# Task prompt
Only the lines from the one with "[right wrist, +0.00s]" through the final line should be given again, exactly as they appear, minus the pictures.

_____

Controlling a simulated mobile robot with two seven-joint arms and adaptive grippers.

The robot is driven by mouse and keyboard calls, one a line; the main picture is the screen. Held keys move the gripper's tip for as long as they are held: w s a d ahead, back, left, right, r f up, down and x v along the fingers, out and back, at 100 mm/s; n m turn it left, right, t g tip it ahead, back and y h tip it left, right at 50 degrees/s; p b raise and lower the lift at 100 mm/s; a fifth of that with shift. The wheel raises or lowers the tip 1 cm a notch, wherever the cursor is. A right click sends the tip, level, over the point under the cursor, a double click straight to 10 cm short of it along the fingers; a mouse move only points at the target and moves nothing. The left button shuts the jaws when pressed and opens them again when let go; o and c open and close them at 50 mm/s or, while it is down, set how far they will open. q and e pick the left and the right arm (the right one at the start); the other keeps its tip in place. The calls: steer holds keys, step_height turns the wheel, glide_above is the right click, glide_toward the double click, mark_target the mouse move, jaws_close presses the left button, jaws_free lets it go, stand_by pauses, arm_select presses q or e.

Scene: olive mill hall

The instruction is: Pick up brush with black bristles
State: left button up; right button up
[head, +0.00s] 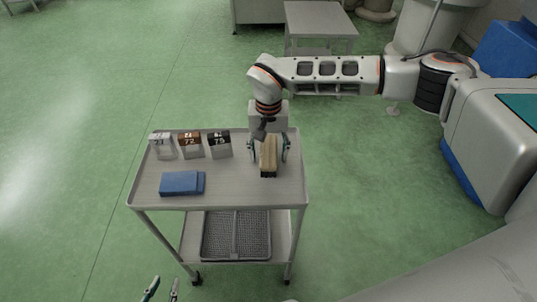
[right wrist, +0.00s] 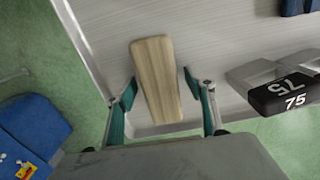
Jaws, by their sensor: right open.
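The brush (head: 268,158) lies on the top of the metal trolley (head: 231,190), near its right end, with a pale wooden back upward and a dark strip at its near end. In the right wrist view the wooden back of the brush (right wrist: 156,78) runs between the fingers, and its bristles are hidden. My right gripper (head: 269,153) points down over the brush, open, with one finger on each side; in the right wrist view (right wrist: 165,95) gaps show between the fingers and the wood. My left gripper (head: 160,290) shows only its fingertips at the bottom edge, apart and empty.
Numbered blocks, white (head: 162,147), brown 72 (head: 190,146) and black 75 (head: 219,145), stand left of the brush. A grey mesh basket (head: 236,236) sits on the lower shelf. The trolley's front right is clear.

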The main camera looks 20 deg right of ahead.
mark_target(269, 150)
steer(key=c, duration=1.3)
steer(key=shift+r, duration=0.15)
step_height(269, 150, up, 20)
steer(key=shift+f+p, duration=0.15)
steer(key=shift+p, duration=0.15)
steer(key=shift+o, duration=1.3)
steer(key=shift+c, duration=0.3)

_____

# Result for this exercise
[right wrist, +0.00s] 
Jaws, by their sensor: right open.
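The brush (head: 268,158) lies on the top of the metal trolley (head: 231,190), near its right end, with a pale wooden back upward and a dark strip at its near end. In the right wrist view the wooden back of the brush (right wrist: 156,78) runs between the fingers, and its bristles are hidden. My right gripper (head: 269,153) points down over the brush, open, with one finger on each side; in the right wrist view (right wrist: 165,95) gaps show between the fingers and the wood. My left gripper (head: 160,290) shows only its fingertips at the bottom edge, apart and empty.
Numbered blocks, white (head: 162,147), brown 72 (head: 190,146) and black 75 (head: 219,145), stand left of the brush. A grey mesh basket (head: 236,236) sits on the lower shelf. The trolley's front right is clear.

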The main camera looks 20 deg right of ahead.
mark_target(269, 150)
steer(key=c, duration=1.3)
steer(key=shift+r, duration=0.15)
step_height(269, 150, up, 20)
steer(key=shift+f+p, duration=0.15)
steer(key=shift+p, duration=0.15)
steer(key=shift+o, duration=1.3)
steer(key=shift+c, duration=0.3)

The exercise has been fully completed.